The Azure Window must certainly be one of the most famous attractions on the island.
It was difficult to get a photo without crowds of tourists in it! It's possible to walk across
the bridge, but not recommended so I gave it a miss.
The Inland Sea is next door to the Azure Window, conveniently, and comes through a small
cave in the cliff wall to flood a little section of the interior of the island.
Like sunglass and baseball cap-clad penguins, tourists scatter the rocks opposite the
Azure Window with Fungus Rock in the background.
Huge cliffs line much of the coast of Gozo, these are at Xlendi.
At the harbour at Xlendi there are little coves like this which make the perfect mooring
spot for your boat.
This area of the coast was very surreal to walk around, the solid rock appeared once to have
been liquid, or perhaps the sea had been carving it away some time ago, to leave these strange
formations.

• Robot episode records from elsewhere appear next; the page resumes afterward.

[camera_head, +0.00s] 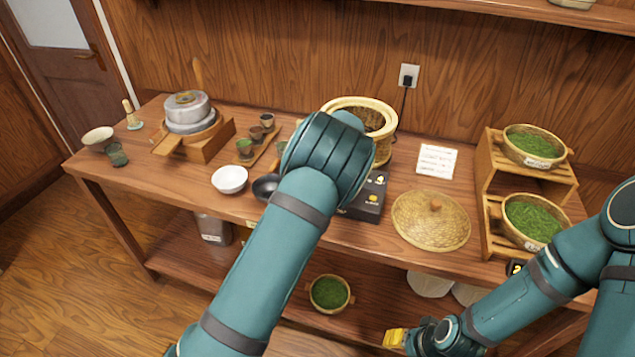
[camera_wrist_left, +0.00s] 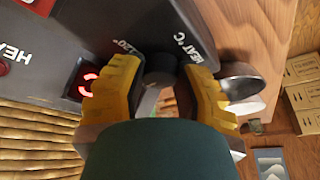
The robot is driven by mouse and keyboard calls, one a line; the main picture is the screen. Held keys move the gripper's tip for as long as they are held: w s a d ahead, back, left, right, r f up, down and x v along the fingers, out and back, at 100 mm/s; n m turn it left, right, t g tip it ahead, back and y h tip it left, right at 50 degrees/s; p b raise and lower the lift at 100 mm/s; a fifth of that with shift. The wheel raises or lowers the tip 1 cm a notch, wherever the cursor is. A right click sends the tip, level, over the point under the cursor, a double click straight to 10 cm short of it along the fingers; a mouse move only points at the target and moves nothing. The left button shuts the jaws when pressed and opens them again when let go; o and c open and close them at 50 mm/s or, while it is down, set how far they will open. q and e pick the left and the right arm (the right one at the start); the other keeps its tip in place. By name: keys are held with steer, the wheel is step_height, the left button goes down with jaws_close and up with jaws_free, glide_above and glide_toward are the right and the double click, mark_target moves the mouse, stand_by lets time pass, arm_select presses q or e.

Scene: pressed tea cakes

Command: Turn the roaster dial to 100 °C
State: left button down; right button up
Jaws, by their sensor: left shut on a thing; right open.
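The roaster (camera_head: 384,110) is a round cream pot at the back of the table. Its dark control box (camera_head: 374,198) stands in front, partly hidden by my left arm. In the left wrist view the box's panel (camera_wrist_left: 120,28) carries the words "HEAT °C" and a "120°" mark. The dark round dial (camera_wrist_left: 158,68) sits between the yellow fingers of my left gripper (camera_wrist_left: 160,84), which is shut on it. A display (camera_wrist_left: 88,82) with red digits is partly covered by a finger. The head view hides this gripper. My right gripper (camera_head: 395,338) is open, low in front of the table.
A woven lid (camera_head: 430,222) lies right of the control box. A wooden rack (camera_head: 488,165) with baskets of green leaves stands at the right. A white bowl (camera_head: 229,179) and a dark ladle (camera_head: 265,188) lie left of my left arm.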

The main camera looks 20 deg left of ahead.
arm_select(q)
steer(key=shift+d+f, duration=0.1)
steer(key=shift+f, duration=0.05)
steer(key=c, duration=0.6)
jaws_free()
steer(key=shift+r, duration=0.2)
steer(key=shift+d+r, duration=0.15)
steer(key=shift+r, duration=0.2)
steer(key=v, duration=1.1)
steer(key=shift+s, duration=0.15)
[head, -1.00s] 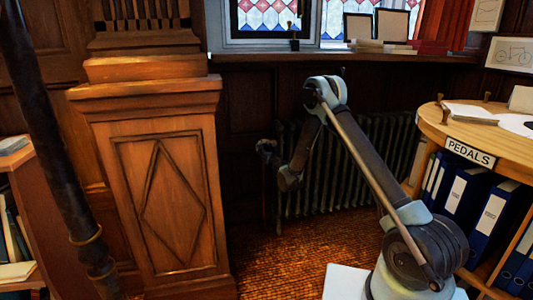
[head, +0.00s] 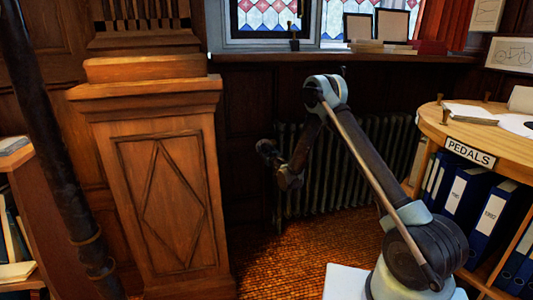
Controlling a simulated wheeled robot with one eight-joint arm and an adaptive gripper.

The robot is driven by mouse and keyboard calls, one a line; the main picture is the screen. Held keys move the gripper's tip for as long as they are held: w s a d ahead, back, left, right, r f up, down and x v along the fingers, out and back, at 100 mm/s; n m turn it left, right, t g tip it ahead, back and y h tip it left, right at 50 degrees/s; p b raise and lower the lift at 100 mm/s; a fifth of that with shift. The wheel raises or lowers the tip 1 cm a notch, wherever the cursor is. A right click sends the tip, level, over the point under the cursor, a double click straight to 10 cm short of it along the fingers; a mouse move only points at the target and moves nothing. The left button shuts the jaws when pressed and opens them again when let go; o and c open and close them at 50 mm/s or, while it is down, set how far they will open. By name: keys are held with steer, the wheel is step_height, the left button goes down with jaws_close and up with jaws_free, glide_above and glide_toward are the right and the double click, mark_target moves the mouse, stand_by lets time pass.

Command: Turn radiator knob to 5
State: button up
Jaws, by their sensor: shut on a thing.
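The ribbed radiator (head: 350,155) stands against the dark panelled wall under the window sill. My arm reaches down to its left end. My gripper (head: 266,149) is a small dark shape there, at the upper left of my wrist, and it is shut on the radiator knob. The knob is covered by the gripper and lost in the dark, so neither its numbers nor its setting can be read. The fingers cannot be made out one by one.
A wooden panelled post (head: 165,190) stands close on the left of the radiator. A round-edged wooden desk (head: 480,140) marked PEDALS, with blue binders (head: 465,190) below, is on the right. Patterned carpet (head: 270,250) lies open between them. Books and frames stand on the sill (head: 340,57).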

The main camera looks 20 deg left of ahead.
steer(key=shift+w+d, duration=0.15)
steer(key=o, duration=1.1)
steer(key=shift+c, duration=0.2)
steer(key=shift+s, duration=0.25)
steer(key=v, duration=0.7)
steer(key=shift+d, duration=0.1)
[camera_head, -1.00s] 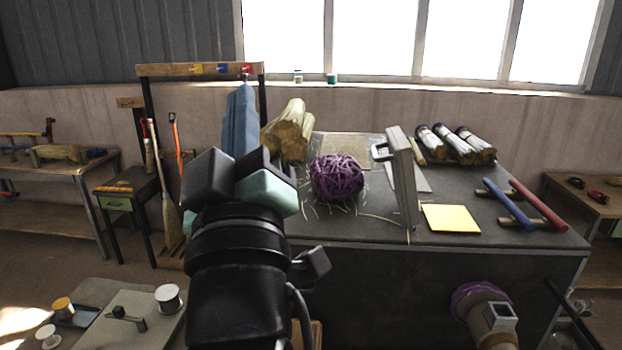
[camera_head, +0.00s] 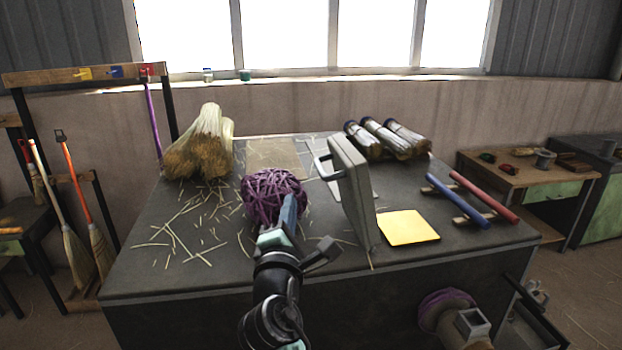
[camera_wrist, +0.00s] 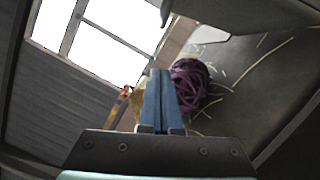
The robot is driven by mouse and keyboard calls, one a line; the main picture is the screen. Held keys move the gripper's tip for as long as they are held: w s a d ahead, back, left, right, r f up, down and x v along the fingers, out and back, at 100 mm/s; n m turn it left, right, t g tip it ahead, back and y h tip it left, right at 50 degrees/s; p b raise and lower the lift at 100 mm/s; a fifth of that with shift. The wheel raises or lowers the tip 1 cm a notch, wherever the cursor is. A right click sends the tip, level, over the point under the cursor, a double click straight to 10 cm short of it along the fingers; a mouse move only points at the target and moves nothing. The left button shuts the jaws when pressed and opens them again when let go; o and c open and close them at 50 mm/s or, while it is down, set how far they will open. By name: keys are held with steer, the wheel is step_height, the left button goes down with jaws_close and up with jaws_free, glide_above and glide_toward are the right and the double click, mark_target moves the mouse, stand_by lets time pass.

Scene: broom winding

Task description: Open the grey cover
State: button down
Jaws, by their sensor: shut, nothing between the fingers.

It felt a bit like I should be under the sea walking around here.
The tower at Xlendi, one of the series of towers which ring the Maltese islands.
More honey stone formations give an alien appearance to parts of Gozo.
Salt evaporating pans at Marsalforn on the Gozitan north coast, there are a few sets of
these around the coast, including at Xlendi.
In Victoria (or Rabat) the Gozitan capital, the citadel dominates the town.
Within the citadel walls what once were living areas now appear to be farming plots, separated
by drystane dykes.
The village of Xlendi where I stayed the night, at the St Patrick's Hotel (the one with the
black balconies). The hotel was four stars, really nice and made all the better by the fact that it
cost less than 15 pounds per night, including breakfast.
Xlendi is the essence of rustic charm, it was warm, peaceful, very scenic and generally just
great.
There is still much British influence in Malta, for example they drive on the correct side of
the road (the left, as well they should) and there are a few of the old-style phone boxes going
around as well.
The windmill in Xaghra, not in old Amsterdam, as one might expect...
Looking back towards Gozo past Comino on the boat on the way back to the Maltese mainland.
Gozo and Malta are linked by a half-hour ferry journey, which runs more or less every
forty five minutes and was very cheap even to take a car. My Gozitan experience was really chilled out
and I would go back in a second.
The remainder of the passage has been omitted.